The problem is that these tests don’t tell us what they claim to tell us. They are the bricks that build the wall of confusion. We hold them in place with public policy, polished accountability reports, testing pep rallies (one of the most sickening concepts ever), and even more tests designed to predict how we’re going to do on the actual tests.
Pow! Right between the eyes
Oh, how nature loves her little surprises
Wow! It all seems so logical now
It’s just one of her better disguises
And it comes with no warning
Nature loves her little surprises
Continual crisis
If you talked to any high-level SDE staff on the first day of the conference – Superintendent Barresi, the curriculum people, the federal programs office, the assessment crew – they didn’t know what would become of the HB 3399 lawsuit. They all had contingency plans for different scenarios based upon what the Supreme Court might rule, but there was a lack of clarity in some of the information they provided. Maybe the ruling (or the speed with which it came) wasn’t a little surprise, but it certainly feeds the cycle of continual crisis.
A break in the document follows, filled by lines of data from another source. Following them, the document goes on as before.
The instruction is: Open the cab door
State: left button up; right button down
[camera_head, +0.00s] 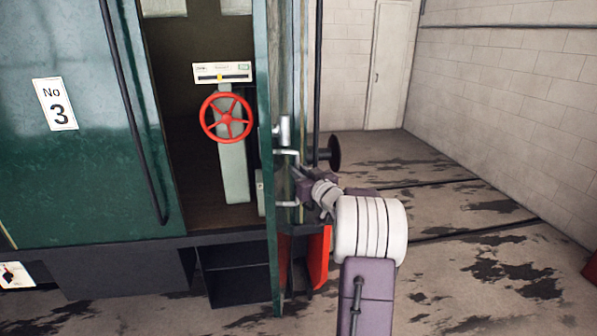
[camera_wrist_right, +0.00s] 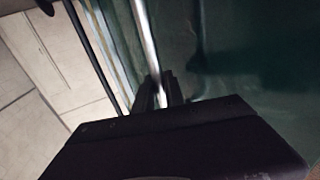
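The green cab door (camera_head: 268,120) stands swung out from the tram, seen almost edge-on, with the cab doorway (camera_head: 190,150) open to its left. A silver handle (camera_head: 287,152) is on the door's right-hand face. My right gripper (camera_head: 298,183) is at this handle. In the right wrist view, the dark fingers (camera_wrist_right: 160,88) lie on both sides of the silver bar (camera_wrist_right: 147,42) and appear closed on it. The green door surface (camera_wrist_right: 245,50) fills the right of that view. My left gripper is not in view.
A red handwheel (camera_head: 228,118) is inside the cab. The green side panel (camera_head: 85,150) bears a number 3 plate (camera_head: 55,104). A dark step box (camera_head: 238,270) is below the doorway. A black round buffer (camera_head: 334,154) is behind the door. Stained floor (camera_head: 480,275) is clear at right.

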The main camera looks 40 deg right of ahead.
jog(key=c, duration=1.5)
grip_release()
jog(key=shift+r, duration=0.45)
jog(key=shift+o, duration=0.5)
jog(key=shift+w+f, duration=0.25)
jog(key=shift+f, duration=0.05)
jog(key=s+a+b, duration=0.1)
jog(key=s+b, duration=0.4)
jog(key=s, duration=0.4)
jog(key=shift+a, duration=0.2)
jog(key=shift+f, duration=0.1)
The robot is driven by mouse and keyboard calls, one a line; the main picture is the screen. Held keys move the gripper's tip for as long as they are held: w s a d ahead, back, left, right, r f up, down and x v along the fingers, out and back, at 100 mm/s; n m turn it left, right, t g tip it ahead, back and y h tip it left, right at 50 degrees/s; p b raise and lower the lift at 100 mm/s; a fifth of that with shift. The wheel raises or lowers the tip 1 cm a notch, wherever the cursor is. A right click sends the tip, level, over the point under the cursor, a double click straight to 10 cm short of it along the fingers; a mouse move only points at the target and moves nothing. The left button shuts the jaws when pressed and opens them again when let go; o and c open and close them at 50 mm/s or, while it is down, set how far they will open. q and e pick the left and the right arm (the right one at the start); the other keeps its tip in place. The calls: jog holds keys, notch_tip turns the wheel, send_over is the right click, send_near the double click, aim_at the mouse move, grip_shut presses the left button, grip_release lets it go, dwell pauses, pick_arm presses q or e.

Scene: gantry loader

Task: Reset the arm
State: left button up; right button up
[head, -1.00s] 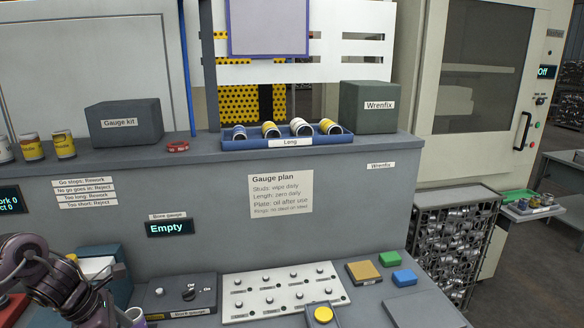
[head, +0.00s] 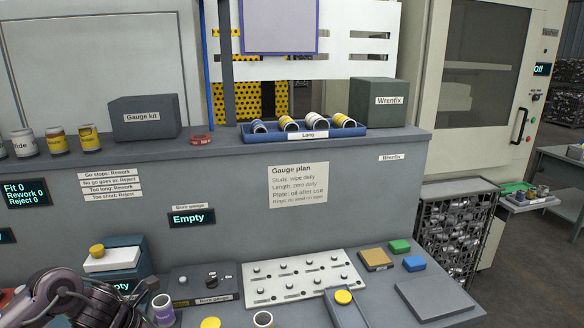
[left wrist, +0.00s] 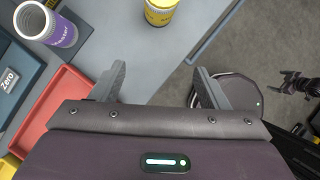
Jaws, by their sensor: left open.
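My left arm (head: 75,300) shows in the head view at the bottom left corner, over the left front of the bench; its fingertips are not clear there. In the left wrist view my left gripper (left wrist: 160,82) is open, with nothing between its two grey fingers. Below it are the bench's grey edge and the floor. A yellow cup (left wrist: 160,11) stands ahead of the fingers, apart from them. A purple-and-white cup (left wrist: 46,24) stands to the upper left, also apart. My right gripper is in neither view.
A red tray (left wrist: 55,104) lies close left of the left fingers. In the head view, the bore gauge block (head: 205,288), a white knobbed plate (head: 300,276) and loose cups (head: 163,308) occupy the bench front. A blue tray (head: 308,135) of cups sits on the ledge.

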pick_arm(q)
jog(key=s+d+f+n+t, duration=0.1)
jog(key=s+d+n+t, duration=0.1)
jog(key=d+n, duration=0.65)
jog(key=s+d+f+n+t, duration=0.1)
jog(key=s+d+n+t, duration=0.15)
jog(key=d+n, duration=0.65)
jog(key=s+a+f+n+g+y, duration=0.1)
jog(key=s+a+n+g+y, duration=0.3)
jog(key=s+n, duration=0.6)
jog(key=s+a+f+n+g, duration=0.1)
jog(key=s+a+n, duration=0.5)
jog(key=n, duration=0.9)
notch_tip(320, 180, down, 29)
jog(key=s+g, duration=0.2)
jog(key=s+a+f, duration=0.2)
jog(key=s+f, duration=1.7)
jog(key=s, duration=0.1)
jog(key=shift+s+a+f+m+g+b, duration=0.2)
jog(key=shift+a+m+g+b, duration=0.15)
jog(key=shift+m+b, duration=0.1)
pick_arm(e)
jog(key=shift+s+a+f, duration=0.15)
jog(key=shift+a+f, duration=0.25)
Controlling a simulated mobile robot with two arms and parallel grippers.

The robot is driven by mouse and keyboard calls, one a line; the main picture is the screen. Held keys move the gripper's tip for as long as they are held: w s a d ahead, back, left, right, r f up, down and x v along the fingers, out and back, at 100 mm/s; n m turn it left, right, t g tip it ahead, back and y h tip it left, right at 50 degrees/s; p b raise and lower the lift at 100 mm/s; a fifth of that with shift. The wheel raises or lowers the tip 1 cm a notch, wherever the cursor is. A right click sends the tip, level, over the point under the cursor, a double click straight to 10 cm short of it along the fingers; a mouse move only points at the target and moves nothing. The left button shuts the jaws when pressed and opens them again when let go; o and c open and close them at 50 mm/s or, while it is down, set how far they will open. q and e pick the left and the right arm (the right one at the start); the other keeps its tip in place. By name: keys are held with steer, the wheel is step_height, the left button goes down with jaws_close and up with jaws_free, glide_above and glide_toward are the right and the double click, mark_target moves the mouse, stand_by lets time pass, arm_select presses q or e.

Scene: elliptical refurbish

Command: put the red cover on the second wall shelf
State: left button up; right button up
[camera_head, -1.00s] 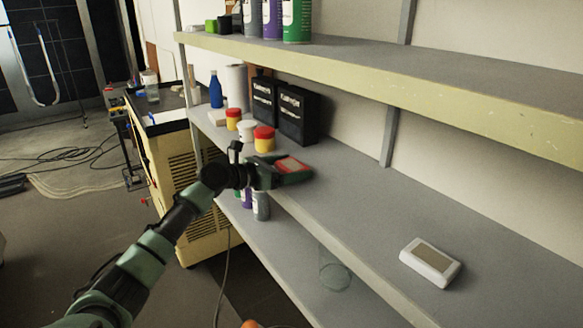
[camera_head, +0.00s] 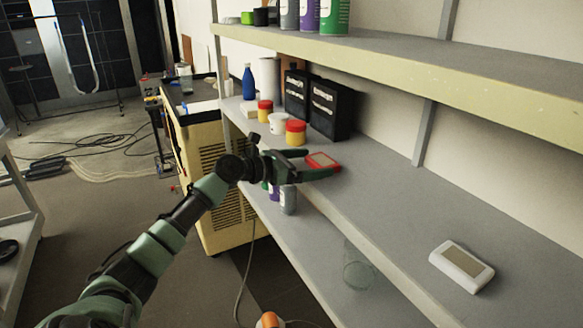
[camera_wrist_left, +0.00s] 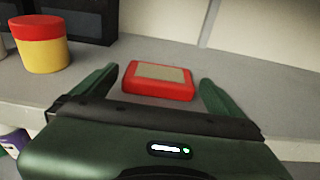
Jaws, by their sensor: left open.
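The red cover (camera_head: 322,161) is a small flat red box with a beige panel on top. It lies flat on the middle wall shelf (camera_head: 385,205), near its front edge. In the left wrist view the red cover (camera_wrist_left: 158,81) sits just beyond and between the spread fingers. My left gripper (camera_head: 318,164) is open, with a visible gap between each finger and the cover. My right gripper is in neither view.
Red-and-yellow jars (camera_head: 295,132), a white jar (camera_head: 278,123) and black boxes (camera_head: 331,109) stand behind the gripper. A white box (camera_head: 461,266) lies further right. The upper shelf (camera_head: 420,80) overhangs. Shelf space between cover and white box is clear.

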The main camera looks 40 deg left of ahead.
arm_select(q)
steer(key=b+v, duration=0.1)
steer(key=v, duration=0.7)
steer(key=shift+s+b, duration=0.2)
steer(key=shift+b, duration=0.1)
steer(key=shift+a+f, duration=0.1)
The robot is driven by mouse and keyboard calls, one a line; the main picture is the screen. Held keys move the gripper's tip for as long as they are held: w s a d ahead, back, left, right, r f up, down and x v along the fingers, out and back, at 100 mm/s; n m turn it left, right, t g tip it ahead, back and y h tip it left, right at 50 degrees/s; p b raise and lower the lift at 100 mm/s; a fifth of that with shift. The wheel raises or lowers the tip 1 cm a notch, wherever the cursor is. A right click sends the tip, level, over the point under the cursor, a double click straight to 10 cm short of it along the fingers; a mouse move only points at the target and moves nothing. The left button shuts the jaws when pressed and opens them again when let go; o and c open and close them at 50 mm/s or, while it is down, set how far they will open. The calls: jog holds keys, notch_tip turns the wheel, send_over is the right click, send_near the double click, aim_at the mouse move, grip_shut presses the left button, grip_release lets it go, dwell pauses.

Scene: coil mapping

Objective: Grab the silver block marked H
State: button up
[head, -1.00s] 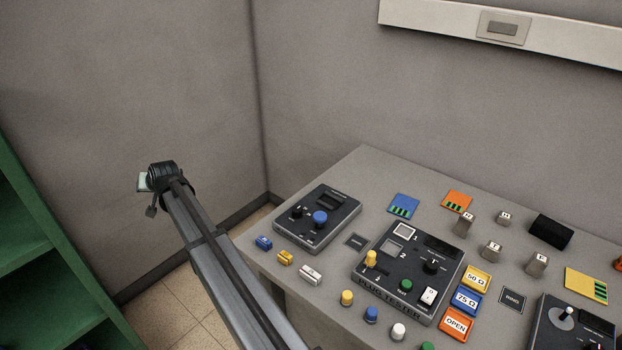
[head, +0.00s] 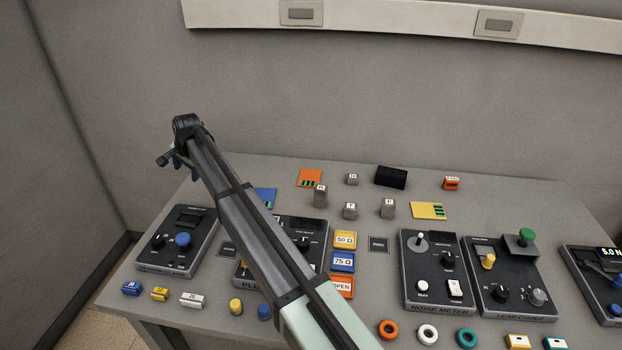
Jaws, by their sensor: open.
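Several small silver blocks with white top labels stand on the grey table right of my arm: a taller one (head: 320,196), a short one behind it (head: 352,180), a short one in front (head: 350,211) and a taller one to the right (head: 388,209). The letters are too small to read surely, so I cannot tell which is marked H. My gripper (head: 172,160) is at the far end of my arm, at upper left near the table's back left corner, well apart from the blocks. It is open, with nothing seen in it.
Control boxes, including the noise meter (head: 436,290), line the front. My arm hides part of the plug tester (head: 314,232). The back wall (head: 400,100) rises behind.

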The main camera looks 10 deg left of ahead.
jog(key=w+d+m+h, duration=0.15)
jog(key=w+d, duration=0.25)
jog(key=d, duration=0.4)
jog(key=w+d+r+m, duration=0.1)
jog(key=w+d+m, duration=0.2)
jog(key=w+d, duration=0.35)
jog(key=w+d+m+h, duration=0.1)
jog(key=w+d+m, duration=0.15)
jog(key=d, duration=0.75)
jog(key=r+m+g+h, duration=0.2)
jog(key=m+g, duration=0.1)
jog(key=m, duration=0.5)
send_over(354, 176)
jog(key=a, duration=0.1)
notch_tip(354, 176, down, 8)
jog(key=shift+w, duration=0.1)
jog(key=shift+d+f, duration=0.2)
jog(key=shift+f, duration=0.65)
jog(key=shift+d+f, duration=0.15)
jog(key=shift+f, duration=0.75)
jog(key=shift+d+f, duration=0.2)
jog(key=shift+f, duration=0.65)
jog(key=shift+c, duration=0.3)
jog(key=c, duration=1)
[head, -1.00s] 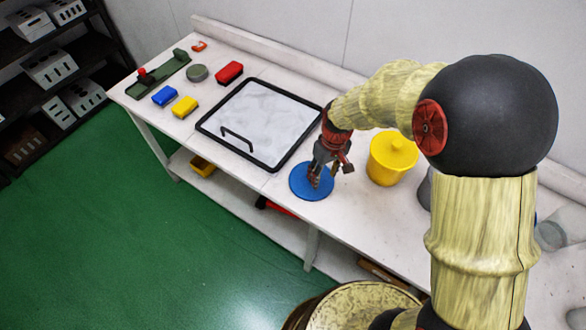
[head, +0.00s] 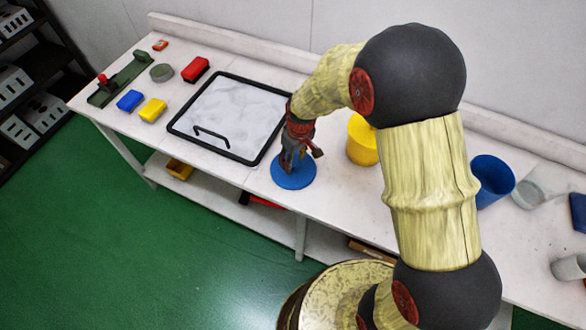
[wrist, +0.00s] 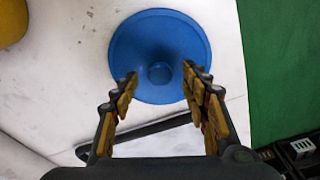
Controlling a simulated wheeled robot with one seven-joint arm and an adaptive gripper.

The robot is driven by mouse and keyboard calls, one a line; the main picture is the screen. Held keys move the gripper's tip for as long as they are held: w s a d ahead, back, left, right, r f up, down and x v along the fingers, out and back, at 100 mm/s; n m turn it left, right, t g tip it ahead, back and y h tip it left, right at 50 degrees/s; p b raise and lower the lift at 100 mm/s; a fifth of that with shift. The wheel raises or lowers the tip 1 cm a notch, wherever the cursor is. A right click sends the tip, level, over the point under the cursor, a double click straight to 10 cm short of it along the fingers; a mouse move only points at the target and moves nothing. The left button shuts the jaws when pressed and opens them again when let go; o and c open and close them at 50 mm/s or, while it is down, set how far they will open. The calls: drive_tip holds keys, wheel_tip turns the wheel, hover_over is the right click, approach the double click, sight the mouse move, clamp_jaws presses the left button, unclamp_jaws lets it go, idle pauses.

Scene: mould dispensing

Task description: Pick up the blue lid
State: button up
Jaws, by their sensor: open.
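The blue lid (head: 294,178) lies flat on the white workbench, near its front edge. In the wrist view the lid (wrist: 160,35) is a round disc with a small round knob at its centre. My gripper (head: 290,165) points down over the lid and hides part of it in the head view. In the wrist view my gripper (wrist: 157,80) is open, with one finger on each side of the knob. Nothing is held. I cannot tell whether the fingertips touch the lid.
A black-framed tray (head: 180,130) with a handle lies left of the lid. A yellow lidded pot (head: 362,142) stands to the right, partly behind my arm. A blue cup (head: 491,180) stands further right. The bench's front edge is close to the lid.

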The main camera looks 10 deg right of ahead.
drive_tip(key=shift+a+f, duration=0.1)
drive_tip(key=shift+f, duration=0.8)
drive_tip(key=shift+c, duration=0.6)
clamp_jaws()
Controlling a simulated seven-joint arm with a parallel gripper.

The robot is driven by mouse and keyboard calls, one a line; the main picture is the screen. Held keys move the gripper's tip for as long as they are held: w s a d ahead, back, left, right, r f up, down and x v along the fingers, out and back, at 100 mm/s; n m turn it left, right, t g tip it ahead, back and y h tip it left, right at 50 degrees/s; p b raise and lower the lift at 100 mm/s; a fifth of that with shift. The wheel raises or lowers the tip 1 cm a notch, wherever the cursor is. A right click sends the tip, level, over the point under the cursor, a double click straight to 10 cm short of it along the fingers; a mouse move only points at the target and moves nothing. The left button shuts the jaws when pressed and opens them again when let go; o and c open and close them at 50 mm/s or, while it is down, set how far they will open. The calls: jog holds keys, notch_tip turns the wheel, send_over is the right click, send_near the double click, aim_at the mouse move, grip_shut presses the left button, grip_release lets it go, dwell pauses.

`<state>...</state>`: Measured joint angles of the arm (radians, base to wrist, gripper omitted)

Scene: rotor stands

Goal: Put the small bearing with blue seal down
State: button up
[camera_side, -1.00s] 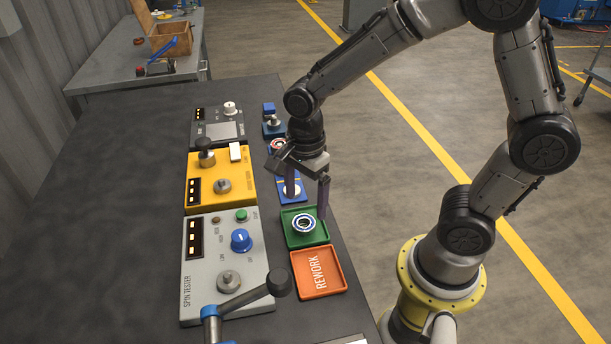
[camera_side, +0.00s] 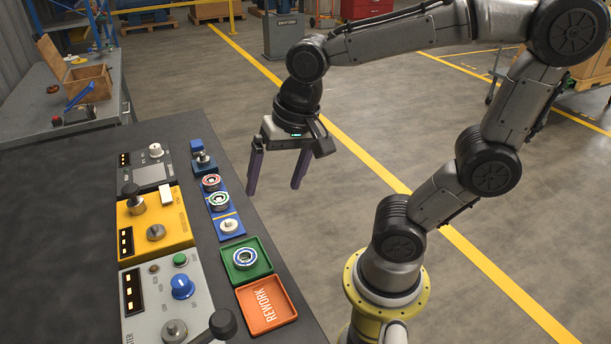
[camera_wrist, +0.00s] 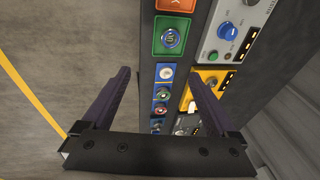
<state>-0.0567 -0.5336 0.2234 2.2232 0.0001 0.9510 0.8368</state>
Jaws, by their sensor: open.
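The small bearing with blue seal (camera_side: 245,257) lies flat inside the green tray (camera_side: 266,268), with no finger touching it. It also shows in the wrist view (camera_wrist: 171,39), in the green tray (camera_wrist: 158,48) near the top. My gripper (camera_side: 275,190) is open and empty, fingers pointing down, raised beyond the tray. In the wrist view my two dark purple fingers (camera_wrist: 160,73) are wide apart with nothing between them.
An orange tray marked REWORK (camera_side: 262,303) sits beside the green one. A blue rack (camera_side: 229,239) holds two ringed bearings and a white part. The yellow tester (camera_side: 178,235) and grey spin tester (camera_side: 150,318) stand to the left.

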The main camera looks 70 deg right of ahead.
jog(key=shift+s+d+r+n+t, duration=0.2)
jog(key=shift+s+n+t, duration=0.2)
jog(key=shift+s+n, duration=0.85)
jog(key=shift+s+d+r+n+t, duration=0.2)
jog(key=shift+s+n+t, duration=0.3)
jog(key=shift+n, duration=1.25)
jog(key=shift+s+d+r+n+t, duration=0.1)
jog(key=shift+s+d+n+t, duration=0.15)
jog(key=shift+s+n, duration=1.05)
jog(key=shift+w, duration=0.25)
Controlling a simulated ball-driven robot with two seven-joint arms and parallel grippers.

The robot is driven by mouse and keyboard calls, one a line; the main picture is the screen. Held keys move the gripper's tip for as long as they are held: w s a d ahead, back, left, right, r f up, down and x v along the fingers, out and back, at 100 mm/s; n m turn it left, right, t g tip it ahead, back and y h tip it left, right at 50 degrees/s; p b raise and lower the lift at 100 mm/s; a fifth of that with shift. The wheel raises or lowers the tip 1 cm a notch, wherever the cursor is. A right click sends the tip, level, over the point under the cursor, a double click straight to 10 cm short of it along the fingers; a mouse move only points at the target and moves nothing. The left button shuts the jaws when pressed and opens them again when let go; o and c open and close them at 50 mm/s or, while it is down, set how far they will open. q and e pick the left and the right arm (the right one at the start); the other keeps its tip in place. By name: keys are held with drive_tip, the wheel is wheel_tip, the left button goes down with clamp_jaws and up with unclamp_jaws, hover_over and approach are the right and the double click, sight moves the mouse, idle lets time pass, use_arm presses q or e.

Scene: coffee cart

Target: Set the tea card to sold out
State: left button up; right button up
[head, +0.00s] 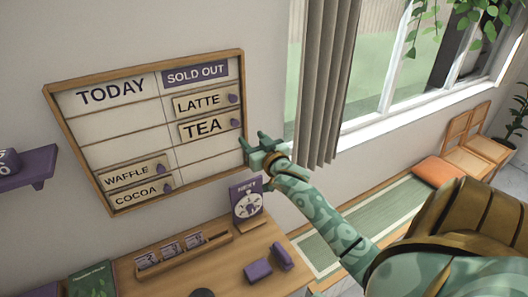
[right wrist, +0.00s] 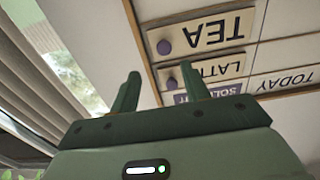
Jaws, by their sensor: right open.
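The tea card (head: 203,127) sits in the right column of the wall board (head: 125,131), under the purple SOLD OUT header (head: 196,74) and just below the latte card (head: 199,103). It has a purple knob at its right end. In the right wrist view the tea card (right wrist: 210,33) shows upside down, with its knob at its left end. My right gripper (head: 254,143) is open and empty, just right of the board's lower right edge, apart from the card. Its two fingers (right wrist: 160,92) show spread in the wrist view. My left gripper is not in view.
The waffle card (head: 127,176) and cocoa card (head: 133,194) are in the left TODAY column. A dial sign (head: 247,202) stands on the wooden counter (head: 190,270) below my right gripper. A curtain (head: 325,85) hangs right of the board. A purple shelf (head: 30,170) is at left.

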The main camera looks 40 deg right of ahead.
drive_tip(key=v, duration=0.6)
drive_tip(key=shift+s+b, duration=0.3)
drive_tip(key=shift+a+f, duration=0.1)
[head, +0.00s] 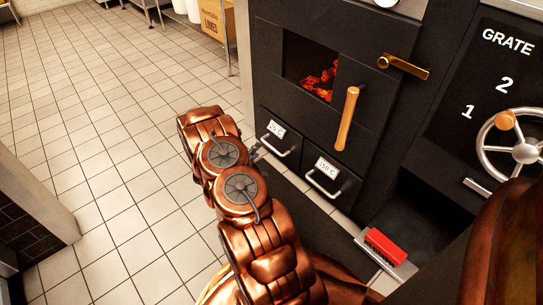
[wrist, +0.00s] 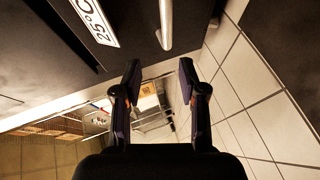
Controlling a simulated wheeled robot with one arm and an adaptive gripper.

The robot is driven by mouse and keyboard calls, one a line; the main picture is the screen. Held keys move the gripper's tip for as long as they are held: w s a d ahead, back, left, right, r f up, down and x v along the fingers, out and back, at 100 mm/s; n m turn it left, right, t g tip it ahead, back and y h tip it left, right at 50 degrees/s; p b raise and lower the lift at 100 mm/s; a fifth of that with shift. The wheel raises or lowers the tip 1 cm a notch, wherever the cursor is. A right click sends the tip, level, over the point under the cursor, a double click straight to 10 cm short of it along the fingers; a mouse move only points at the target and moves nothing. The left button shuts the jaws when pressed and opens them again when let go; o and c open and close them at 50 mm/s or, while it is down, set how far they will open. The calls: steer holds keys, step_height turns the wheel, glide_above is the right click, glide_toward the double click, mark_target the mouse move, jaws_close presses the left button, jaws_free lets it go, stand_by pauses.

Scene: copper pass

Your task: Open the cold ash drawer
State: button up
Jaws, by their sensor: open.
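The cold ash drawer (head: 268,118) is the left of two low drawers in the black stove. Its white label (wrist: 94,18) reads 25°C, and its front looks flush with the stove. Its silver bar handle (head: 279,149) also shows at the top of the wrist view (wrist: 166,24). My gripper (wrist: 160,80) is open and empty. The handle lies ahead of the fingertips, roughly in line with the gap between them, and is apart from both fingers. In the head view my gripper (head: 256,153) is mostly hidden by my arm, just left of the handle.
The right drawer (head: 328,175) has a label that seems to read 150°C. Above are glowing coals (head: 321,81) and a wooden handle (head: 348,118). A red brush-like block (head: 385,247) lies at the lower right. The tiled floor (head: 110,130) at left is open.

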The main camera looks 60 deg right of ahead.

A realtor once explained to me when I was looking at a house that activity begets activity. There were parts of the home that would need immediate updating. In doing so, other rooms would become dated. The same concept is true for us in education. For every professional obligation that makes us work in a frenzy, we produce outcomes that generate more work. It never ends. When we re-write the standards, we have to re-write the tests. If we have benchmark tests in place, we’ll have to re-write those as well. The accountability measures will need to be re-worked as well. Of course, if we’re implementing standards (science) in 2014 that we won’t be testing until 2016, then we have to decide how much transition to pursue. What will we really be teaching this year? These are the things that keep many teachers and administrators awake at night. Even the SDE staff with public school experience have expressed similar restlessness.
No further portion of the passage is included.